» **Directive**
Can you write out the whole listing exactly?

» **Information provided**
* BEGIN *
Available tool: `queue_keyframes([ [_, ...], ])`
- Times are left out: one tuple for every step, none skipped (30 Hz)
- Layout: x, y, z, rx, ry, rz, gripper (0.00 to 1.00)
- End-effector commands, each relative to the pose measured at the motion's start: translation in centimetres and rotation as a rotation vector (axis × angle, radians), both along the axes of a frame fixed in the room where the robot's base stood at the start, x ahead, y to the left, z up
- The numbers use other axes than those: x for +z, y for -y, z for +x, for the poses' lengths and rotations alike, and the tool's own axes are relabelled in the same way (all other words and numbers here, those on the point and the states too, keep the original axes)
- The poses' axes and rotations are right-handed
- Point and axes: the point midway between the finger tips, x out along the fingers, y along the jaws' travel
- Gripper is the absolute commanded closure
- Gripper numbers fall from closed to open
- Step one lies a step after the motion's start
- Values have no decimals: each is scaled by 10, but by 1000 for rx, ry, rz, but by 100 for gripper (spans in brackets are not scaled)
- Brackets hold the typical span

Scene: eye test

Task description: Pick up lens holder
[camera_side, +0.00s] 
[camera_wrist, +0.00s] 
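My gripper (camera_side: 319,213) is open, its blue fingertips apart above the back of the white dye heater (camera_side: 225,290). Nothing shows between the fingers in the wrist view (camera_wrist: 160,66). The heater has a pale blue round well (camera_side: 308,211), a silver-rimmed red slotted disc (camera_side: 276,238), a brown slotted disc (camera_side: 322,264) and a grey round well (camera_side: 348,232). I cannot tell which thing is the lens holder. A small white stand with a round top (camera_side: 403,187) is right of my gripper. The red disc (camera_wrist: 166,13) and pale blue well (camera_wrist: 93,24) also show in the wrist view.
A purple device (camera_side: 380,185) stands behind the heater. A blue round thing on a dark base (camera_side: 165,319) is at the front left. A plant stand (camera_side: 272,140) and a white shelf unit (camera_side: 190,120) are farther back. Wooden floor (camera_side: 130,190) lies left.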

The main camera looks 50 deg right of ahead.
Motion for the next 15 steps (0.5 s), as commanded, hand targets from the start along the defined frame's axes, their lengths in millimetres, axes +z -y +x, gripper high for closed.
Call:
* END *
» **Output of the exercise**
Available tool: `queue_keyframes([ [_, ...], ])`
- Times are left out: one tuple for every step, none skipped (30 Hz)
- Layout: x, y, z, rx, ry, rz, gripper (0.00 to 1.00)
- End-effector commands, each relative to the pose measured at the motion's start: translation in centimetres and rotation as a rotation vector (axis × angle, radians), both along the axes of a frame fixed in the room where the robot's base stood at the start, x ahead, y to the left, z up
- The numbers use other axes than those: x for +z, y for -y, z for +x, for the poses' lengths and rotations alike, and the tool's own axes are relabelled in the same way (all other words and numbers here, those on the point and the states too, keep the original axes)
- The poses' axes and rotations are right-handed
- Point and axes: the point midway between the finger tips, x out along the fingers, y along the jaws' travel
- Gripper is the absolute commanded closure
- Gripper numbers fall from closed to open
- Step one lies a step after the motion's start
- Values have no decimals: each is scaled by 10, but by 1000 for rx, ry, rz, but by 100 for gripper (spans in brackets are not scaled)
- Brackets hold the typical span

Scene: eye test

Task description: Pick up lens holder
[camera_side, +0.00s] 
[camera_wrist, +0.00s] 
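My gripper (camera_side: 319,213) is open, its blue fingertips apart above the back of the white dye heater (camera_side: 225,290). Nothing shows between the fingers in the wrist view (camera_wrist: 160,66). The heater has a pale blue round well (camera_side: 308,211), a silver-rimmed red slotted disc (camera_side: 276,238), a brown slotted disc (camera_side: 322,264) and a grey round well (camera_side: 348,232). I cannot tell which thing is the lens holder. A small white stand with a round top (camera_side: 403,187) is right of my gripper. The red disc (camera_wrist: 166,13) and pale blue well (camera_wrist: 93,24) also show in the wrist view.
A purple device (camera_side: 380,185) stands behind the heater. A blue round thing on a dark base (camera_side: 165,319) is at the front left. A plant stand (camera_side: 272,140) and a white shelf unit (camera_side: 190,120) are farther back. Wooden floor (camera_side: 130,190) lies left.

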The main camera looks 50 deg right of ahead.
Motion for the next 15 steps (0.5 s), as commanded, hand targets from the start along the defined frame's axes, their lengths in millimetres, axes +z -y +x, gripper high for closed.
Call:

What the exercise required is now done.